*Stated exercise:*
Print exactly the lines below between the line containing "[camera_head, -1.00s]" and the line containing "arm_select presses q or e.", counting both of those lines. Leave pictures out.
** BEGIN Extracted material **
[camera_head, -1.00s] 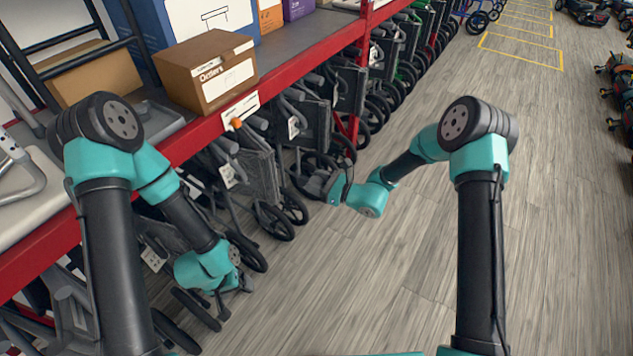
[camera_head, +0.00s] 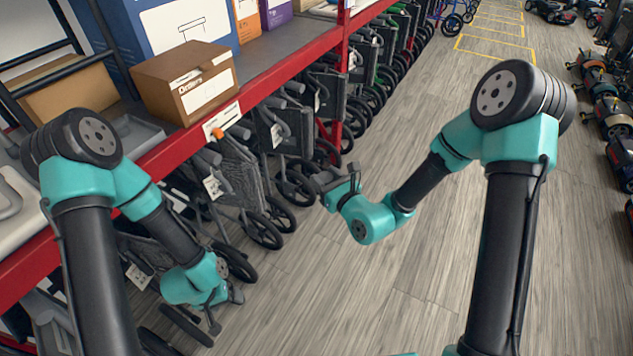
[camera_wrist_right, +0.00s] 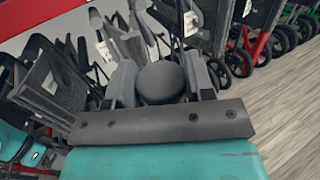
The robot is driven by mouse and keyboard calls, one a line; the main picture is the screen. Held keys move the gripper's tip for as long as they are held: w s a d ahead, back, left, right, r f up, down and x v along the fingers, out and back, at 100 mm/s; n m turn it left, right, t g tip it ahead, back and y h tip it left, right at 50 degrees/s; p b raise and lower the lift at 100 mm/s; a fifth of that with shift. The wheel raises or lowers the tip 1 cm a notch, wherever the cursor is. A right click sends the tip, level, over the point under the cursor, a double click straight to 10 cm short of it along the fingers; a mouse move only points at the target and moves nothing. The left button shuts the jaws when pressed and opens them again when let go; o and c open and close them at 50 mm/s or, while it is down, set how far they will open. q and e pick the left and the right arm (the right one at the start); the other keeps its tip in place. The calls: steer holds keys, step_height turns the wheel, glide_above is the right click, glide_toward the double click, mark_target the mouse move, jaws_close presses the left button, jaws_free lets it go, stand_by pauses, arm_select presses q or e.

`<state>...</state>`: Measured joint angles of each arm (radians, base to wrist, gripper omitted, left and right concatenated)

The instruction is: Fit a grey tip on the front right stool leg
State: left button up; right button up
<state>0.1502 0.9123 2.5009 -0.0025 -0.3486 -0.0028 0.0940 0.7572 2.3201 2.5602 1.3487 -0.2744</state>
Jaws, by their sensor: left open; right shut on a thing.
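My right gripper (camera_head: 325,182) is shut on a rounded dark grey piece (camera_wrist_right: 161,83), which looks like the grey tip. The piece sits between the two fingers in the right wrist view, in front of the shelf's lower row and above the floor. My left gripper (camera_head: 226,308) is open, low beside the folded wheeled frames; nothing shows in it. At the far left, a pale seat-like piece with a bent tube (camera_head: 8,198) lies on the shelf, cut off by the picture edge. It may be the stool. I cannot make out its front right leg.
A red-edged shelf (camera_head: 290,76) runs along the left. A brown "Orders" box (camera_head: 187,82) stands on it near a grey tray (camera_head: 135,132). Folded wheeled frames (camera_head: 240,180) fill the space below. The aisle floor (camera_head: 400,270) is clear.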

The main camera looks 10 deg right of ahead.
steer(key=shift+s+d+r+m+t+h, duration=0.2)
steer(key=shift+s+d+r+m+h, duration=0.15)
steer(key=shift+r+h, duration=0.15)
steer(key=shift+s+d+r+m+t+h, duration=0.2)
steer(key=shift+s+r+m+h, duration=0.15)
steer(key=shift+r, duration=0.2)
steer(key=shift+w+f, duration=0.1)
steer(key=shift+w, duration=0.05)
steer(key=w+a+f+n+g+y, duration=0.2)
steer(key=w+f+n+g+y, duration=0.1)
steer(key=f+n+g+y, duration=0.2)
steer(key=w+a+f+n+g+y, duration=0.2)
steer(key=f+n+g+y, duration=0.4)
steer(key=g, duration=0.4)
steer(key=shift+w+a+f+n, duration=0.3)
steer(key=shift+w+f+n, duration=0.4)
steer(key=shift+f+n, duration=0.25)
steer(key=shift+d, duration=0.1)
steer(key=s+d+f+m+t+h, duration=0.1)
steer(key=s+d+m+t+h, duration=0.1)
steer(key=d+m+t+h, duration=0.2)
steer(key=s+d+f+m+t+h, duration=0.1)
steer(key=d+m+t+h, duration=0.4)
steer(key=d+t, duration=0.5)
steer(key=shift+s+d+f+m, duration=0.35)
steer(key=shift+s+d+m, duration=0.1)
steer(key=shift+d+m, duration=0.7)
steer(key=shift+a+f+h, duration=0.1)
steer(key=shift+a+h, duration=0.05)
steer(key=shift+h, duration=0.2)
** END Extracted material **
** BEGIN Extracted material **
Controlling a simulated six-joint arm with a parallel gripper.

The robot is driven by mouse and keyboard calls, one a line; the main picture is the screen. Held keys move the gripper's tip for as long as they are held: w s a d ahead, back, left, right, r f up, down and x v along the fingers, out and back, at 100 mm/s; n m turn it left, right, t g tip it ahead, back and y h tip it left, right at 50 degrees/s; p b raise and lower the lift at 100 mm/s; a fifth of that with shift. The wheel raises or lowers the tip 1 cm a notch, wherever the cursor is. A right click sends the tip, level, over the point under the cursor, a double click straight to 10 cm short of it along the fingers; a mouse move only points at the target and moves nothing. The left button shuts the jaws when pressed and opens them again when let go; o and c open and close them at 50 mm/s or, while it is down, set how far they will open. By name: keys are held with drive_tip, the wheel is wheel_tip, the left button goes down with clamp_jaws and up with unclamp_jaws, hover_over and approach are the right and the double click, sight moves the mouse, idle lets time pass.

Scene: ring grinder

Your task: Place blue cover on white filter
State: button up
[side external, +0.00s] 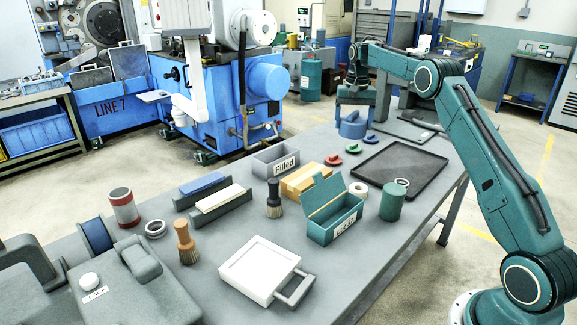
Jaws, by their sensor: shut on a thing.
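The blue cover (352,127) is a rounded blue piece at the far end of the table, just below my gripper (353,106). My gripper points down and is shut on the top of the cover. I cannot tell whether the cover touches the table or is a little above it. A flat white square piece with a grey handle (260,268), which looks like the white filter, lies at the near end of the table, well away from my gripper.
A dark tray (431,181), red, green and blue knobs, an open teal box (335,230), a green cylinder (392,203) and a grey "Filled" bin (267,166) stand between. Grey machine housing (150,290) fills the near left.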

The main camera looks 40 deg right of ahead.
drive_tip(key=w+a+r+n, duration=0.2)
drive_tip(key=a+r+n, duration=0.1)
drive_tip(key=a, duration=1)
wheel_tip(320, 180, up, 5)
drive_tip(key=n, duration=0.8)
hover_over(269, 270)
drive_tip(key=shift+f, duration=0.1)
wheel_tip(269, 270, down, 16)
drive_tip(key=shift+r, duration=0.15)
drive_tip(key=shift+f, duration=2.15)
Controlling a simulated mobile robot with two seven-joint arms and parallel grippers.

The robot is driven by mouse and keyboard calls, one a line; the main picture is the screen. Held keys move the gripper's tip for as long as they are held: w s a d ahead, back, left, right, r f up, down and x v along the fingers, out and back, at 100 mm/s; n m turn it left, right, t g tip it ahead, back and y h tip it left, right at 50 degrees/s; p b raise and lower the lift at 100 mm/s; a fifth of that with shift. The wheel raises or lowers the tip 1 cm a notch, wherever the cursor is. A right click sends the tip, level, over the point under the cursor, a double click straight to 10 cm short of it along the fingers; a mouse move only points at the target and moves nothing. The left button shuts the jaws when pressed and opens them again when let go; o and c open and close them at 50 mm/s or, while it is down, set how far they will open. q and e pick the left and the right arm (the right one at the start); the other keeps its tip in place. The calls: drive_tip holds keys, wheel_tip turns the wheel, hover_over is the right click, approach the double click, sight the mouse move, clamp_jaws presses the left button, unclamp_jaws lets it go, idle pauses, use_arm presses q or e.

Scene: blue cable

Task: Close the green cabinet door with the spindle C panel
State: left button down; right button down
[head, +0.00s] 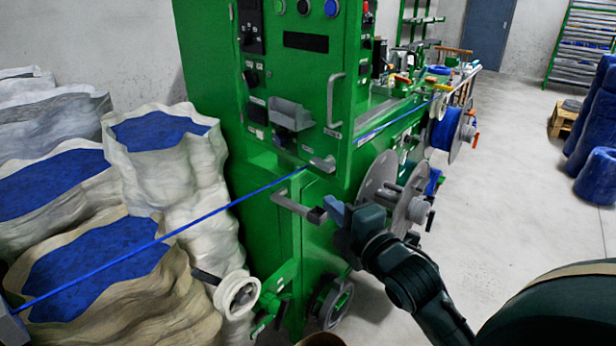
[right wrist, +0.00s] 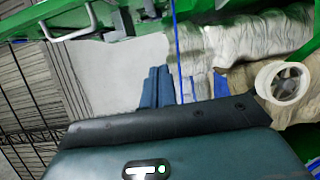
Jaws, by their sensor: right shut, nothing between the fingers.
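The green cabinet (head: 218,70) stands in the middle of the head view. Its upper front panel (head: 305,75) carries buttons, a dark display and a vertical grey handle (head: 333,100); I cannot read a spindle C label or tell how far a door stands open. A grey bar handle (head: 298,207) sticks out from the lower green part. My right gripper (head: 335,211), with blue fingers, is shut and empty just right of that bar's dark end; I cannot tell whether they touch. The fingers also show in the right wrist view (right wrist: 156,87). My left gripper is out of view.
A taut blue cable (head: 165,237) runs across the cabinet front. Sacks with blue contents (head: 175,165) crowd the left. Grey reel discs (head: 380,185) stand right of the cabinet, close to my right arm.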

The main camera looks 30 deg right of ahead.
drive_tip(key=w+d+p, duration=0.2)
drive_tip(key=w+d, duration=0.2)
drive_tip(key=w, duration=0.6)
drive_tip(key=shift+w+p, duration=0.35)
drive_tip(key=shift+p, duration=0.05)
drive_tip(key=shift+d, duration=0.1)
** END Extracted material **
*Finished exercise:*
[camera_head, -1.00s] 
[camera_head, +0.00s] 
[camera_wrist_right, +0.00s] 
The robot is driven by mouse and keyboard calls, one a line; the main picture is the screen. Held keys move the gripper's tip for as long as they are held: w s a d ahead, back, left, right, r f up, down and x v along the fingers, out and back, at 100 mm/s; n m turn it left, right, t g tip it ahead, back and y h tip it left, right at 50 degrees/s; p b raise and lower the lift at 100 mm/s; a fifth of that with shift. The wheel raises or lowers the tip 1 cm a notch, wherever the cursor is. A right click sends the tip, level, over the point under the cursor, a double click straight to 10 cm short of it along the fingers; a mouse move only points at the target and moves nothing. The left button shuts the jaws when pressed and opens them again when let go; o and c open and close them at 50 mm/s or, while it is down, set how far they will open. q and e pick the left and the right arm (the right one at the start); the other keeps its tip in place. The calls: steer holds keys, step_height turns the wheel, glide_above is the right click, glide_toward the double click, mark_target the mouse move, jaws_close presses the left button, jaws_free lets it go, stand_by pauses, arm_select presses q or e.

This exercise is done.